Give only the number of lines below that contain the word "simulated".

BEGIN INPUT ROWS

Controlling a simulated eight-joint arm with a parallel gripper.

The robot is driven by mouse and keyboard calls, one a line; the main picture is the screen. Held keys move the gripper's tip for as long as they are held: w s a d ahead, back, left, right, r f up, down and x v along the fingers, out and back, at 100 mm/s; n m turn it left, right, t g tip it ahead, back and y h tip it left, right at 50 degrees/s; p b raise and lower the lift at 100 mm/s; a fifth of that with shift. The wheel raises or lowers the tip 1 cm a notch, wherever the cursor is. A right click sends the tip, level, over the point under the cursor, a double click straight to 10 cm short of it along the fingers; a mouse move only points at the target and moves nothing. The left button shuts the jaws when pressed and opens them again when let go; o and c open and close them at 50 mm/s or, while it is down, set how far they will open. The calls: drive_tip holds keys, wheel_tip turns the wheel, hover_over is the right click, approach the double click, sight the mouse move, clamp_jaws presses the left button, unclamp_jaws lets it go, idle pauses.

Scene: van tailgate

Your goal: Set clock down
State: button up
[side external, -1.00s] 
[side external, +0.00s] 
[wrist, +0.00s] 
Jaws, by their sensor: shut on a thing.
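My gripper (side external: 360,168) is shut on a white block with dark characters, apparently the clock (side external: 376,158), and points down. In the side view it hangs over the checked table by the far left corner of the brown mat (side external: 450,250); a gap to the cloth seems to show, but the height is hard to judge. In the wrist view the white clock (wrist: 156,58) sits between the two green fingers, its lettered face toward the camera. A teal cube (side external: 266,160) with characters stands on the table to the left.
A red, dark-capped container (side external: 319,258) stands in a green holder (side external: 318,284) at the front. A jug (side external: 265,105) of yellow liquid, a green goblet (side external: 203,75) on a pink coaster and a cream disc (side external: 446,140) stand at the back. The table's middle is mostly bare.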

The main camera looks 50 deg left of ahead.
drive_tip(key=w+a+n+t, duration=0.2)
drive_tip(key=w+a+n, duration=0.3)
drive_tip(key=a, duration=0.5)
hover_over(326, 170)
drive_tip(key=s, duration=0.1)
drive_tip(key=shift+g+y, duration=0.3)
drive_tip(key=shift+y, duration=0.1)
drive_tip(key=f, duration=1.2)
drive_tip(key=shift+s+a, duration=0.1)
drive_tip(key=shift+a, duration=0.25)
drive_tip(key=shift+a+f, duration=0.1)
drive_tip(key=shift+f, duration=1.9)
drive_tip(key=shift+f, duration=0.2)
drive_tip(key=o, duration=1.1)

END INPUT ROWS
BEGIN INPUT ROWS

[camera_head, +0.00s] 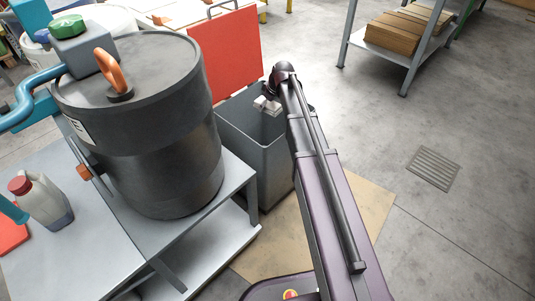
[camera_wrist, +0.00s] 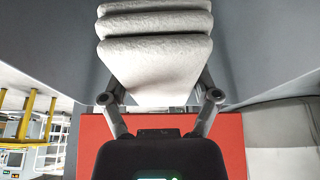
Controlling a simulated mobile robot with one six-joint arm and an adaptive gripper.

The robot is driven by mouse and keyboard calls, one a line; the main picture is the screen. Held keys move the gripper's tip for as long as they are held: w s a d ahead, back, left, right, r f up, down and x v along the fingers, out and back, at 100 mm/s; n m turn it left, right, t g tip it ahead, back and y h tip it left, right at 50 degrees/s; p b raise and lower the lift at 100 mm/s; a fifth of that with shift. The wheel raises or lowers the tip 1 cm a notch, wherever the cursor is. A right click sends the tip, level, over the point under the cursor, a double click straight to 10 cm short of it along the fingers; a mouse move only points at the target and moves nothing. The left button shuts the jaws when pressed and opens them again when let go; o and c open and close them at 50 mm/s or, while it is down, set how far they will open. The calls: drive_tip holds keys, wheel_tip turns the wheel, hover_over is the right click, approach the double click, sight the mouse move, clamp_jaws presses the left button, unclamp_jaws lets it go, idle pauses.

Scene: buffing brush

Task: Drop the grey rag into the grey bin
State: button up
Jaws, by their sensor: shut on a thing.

END INPUT ROWS
BEGIN INPUT ROWS

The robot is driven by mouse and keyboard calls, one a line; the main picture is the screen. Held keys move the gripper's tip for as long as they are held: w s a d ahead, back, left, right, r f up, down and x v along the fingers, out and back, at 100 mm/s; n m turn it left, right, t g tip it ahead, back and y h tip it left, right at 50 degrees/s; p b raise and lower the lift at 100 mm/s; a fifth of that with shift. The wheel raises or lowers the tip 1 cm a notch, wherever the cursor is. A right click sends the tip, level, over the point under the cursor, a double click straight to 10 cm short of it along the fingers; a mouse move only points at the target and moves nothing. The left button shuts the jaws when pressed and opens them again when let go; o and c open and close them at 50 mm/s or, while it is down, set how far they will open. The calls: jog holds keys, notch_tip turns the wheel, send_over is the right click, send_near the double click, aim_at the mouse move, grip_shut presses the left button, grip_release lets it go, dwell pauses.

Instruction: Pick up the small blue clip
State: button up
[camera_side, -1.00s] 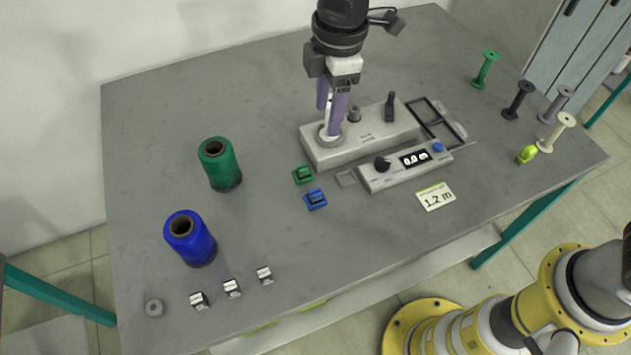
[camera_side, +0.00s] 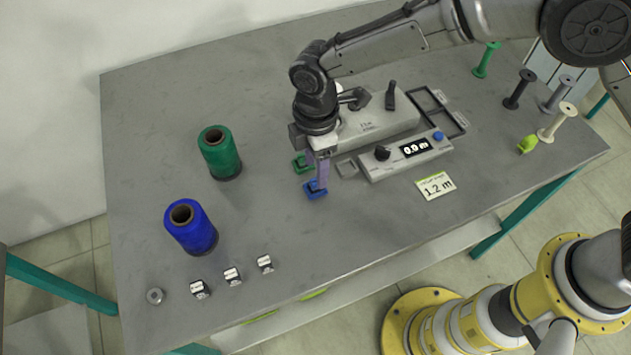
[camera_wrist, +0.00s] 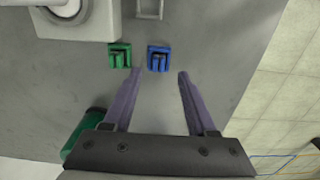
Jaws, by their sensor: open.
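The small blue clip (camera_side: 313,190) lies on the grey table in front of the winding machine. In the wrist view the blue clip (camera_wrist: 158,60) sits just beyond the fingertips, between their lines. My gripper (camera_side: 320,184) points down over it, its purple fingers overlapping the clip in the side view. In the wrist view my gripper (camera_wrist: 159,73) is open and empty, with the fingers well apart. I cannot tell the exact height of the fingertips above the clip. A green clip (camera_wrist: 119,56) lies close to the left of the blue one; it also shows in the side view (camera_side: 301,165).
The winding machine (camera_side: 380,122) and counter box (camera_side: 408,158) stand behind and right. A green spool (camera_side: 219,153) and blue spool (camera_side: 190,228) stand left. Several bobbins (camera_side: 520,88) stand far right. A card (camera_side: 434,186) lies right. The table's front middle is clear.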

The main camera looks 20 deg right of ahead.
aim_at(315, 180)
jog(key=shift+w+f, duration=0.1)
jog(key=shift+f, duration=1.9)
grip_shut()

END INPUT ROWS

= THE ANSWER =
2